-- BEGIN --

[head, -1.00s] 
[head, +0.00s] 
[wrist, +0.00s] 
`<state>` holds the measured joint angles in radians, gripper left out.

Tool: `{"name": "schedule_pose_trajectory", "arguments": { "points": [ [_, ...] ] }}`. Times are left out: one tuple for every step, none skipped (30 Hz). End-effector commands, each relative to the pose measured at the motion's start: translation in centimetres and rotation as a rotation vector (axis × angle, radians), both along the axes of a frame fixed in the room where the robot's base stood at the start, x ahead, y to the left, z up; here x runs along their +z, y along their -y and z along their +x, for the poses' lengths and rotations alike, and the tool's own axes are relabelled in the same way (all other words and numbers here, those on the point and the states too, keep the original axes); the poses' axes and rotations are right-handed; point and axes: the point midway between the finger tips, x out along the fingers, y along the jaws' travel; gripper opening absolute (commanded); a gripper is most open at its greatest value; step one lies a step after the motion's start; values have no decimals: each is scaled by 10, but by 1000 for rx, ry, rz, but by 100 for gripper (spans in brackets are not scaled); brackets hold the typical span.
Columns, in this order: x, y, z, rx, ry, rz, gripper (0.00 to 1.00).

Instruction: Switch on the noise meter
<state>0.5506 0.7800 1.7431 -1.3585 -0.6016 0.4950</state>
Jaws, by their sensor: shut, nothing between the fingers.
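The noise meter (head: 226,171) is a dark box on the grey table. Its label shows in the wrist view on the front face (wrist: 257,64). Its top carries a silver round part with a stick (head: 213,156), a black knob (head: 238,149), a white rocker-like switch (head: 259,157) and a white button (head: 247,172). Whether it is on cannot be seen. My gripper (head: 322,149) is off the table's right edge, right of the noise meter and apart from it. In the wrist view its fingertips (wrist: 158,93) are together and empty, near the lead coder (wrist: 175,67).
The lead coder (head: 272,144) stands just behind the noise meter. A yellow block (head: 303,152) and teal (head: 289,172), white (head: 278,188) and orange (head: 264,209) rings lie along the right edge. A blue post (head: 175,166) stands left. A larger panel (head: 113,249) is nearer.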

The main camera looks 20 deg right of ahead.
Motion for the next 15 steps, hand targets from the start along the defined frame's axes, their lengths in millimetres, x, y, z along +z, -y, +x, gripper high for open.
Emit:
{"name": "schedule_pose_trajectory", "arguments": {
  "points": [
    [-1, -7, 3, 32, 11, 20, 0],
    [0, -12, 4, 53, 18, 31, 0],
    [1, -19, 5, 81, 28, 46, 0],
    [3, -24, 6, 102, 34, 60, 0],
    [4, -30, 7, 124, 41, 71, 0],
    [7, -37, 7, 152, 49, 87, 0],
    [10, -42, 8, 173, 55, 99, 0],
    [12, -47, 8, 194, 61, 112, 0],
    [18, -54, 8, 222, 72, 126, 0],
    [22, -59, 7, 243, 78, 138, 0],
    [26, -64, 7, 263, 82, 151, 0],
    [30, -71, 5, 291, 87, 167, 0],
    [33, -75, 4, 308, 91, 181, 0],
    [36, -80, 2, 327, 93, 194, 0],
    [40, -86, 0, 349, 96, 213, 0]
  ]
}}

-- END --

Stated problem: Looking at the data above, show all lines where the word "open" occurs.

Result:
Tool: `{"name": "schedule_pose_trajectory", "arguments": { "points": [ [_, ...] ] }}`. Times are left out: one tuple for every step, none skipped (30 Hz). End-effector commands, each relative to the pose measured at the motion's start: translation in centimetres and rotation as a rotation vector (axis × angle, radians), both along the axes of a frame fixed in the room where the robot's base stood at the start, x ahead, y to the left, z up; here x runs along their +z, y along their -y and z along their +x, for the poses' lengths and rotations alike, and the tool's own axes are relabelled in the same way (all other words and numbers here, those on the point and the states too, keep the original axes); the poses' axes and rotations are right-handed; point and axes: the point midway between the finger tips, x out along the fingers, y along the jaws' travel; gripper opening absolute (commanded); a gripper is most open at its greatest value; step one lies a step after the motion's start; values have no decimals: each is scaled by 10, but by 1000 for rx, ry, rz, but by 100 for gripper (spans in brackets are not scaled); brackets hold the typical span.
Motion for the next 15 steps, hand targets from the start along the defined frame's axes, their lengths in millimetres, x, y, z along +z, -y, +x, gripper high for open.

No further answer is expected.